On Monday, White House press secretary Jen Psaki said the U.S. "relationship with China is not one with conflict but competition" and disputed Guterres' characterization of the relationship.
"We need to avoid at all cost a Cold War that would be different from the past one, and probably more dangerous and more difficult to manage," Guterres told The Associated Press in an interview.
"The president's going to lay out the case for why the next decade will determine our future, not just for the United States but for the global community," Psaki said Monday. "And he will talk, and this will be a central part of his remarks, about the importance of re-establishing our alliances after the last several years."
The Biden-Guterres meeting also comes as the U.S. faces the fallout from France over a submarine deal the U.S. made with Australia and the United Kingdom, and as the U.S. faces international criticism over the handling of its exit from Afghanistan.
France recalled its ambassador to the U.S. after Australia said in a joint announcement with the U.S. and U.K. that it would replace its aging submarines with nuclear-powered submarines developed by the U.S. and U.K., thereby terminating its previous agreement to buy French diesel electric submarines. Mr. Biden is expected to hold a call with French President Emmanuel Macron in the days ahead.
Macron is not attending the U.N. General Assembly in person, but French Foreign Minister Jean-Yves LeDrian is in New York.

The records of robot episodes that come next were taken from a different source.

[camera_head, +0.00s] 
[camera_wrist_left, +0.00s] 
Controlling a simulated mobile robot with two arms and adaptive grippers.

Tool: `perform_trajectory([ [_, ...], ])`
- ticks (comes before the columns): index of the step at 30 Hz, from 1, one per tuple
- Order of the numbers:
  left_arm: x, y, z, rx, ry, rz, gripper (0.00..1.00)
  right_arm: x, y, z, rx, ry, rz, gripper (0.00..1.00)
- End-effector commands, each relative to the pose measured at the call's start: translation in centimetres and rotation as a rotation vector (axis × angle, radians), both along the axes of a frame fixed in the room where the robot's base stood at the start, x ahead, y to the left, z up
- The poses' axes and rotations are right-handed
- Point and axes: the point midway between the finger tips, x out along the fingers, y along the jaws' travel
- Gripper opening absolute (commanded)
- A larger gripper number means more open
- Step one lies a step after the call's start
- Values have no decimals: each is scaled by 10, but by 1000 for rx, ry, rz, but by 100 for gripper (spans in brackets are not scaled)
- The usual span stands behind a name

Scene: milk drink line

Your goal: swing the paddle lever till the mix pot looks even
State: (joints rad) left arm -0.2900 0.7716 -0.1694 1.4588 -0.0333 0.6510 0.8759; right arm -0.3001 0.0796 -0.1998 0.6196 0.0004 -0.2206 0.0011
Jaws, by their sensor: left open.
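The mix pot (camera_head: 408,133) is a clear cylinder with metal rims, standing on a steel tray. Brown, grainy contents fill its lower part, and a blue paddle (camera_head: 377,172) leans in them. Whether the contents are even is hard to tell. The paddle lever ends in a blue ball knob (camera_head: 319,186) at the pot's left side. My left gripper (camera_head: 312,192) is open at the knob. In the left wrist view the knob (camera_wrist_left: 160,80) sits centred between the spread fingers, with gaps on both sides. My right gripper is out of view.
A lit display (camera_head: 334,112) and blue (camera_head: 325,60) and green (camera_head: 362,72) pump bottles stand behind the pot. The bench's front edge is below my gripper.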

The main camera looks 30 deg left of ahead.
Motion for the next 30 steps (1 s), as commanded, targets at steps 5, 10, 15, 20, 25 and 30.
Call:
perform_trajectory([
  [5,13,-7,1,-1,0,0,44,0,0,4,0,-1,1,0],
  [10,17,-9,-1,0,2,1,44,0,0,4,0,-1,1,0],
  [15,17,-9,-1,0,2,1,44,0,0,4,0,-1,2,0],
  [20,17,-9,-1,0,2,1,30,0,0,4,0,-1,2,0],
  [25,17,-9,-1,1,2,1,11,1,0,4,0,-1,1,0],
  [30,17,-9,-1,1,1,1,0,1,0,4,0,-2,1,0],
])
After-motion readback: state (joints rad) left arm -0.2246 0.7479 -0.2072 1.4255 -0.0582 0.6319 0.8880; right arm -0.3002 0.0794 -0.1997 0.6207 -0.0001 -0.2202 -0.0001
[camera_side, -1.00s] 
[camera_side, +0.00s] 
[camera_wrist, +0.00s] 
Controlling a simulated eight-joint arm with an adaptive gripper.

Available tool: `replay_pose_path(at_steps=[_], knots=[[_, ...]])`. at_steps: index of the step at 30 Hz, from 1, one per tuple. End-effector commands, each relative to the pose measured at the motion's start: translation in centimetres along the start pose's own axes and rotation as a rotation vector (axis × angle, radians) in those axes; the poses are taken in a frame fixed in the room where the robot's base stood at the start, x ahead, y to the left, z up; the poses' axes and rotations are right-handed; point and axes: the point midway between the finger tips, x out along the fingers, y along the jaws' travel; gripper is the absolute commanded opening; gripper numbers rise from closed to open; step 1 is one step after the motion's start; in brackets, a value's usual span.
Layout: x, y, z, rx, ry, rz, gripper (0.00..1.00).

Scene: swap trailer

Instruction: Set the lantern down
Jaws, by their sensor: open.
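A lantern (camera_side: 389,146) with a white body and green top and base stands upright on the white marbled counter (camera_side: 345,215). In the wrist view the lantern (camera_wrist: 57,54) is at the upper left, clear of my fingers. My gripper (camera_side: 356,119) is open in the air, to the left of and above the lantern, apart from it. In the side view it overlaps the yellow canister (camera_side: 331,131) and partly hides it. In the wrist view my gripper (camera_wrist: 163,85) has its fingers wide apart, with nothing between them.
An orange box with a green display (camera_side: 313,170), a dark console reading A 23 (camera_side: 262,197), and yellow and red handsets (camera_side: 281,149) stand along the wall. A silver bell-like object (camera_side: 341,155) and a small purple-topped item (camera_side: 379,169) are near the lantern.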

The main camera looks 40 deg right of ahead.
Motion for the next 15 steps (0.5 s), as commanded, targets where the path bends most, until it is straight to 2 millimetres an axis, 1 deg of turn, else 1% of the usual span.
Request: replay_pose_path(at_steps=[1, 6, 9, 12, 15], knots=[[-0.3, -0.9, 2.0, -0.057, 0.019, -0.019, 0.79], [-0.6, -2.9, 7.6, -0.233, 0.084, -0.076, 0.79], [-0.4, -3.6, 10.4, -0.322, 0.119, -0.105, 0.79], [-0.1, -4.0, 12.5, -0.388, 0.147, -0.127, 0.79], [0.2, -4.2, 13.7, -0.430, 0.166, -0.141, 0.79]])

Asked about the the submarine deal, LeDrian, speaking through a translator, said at a news conference Monday, "We thought that page of unilateralism, unpredictability, brutality of the announcement, of the lack of respect for a partner — we thought these belonged to the past," which seemed to be a comparison with the Trump administration.
"Why was all of that hidden and made public without telling us ahead of time," LeDrian said of the fact that the French had no hint that they were losing the contract until just before it was announced by the U.S., Australia and U.K.
He referred to the incident as a "crisis of trust beyond the fact that the contract is being broken" and referred to the planning of the new contract as an "unexpected, hidden, brutal initiative."
The French foreign minister said he has no plans to meet with Secretary of State Antony Blinken, though they might encounter one another in the hallway.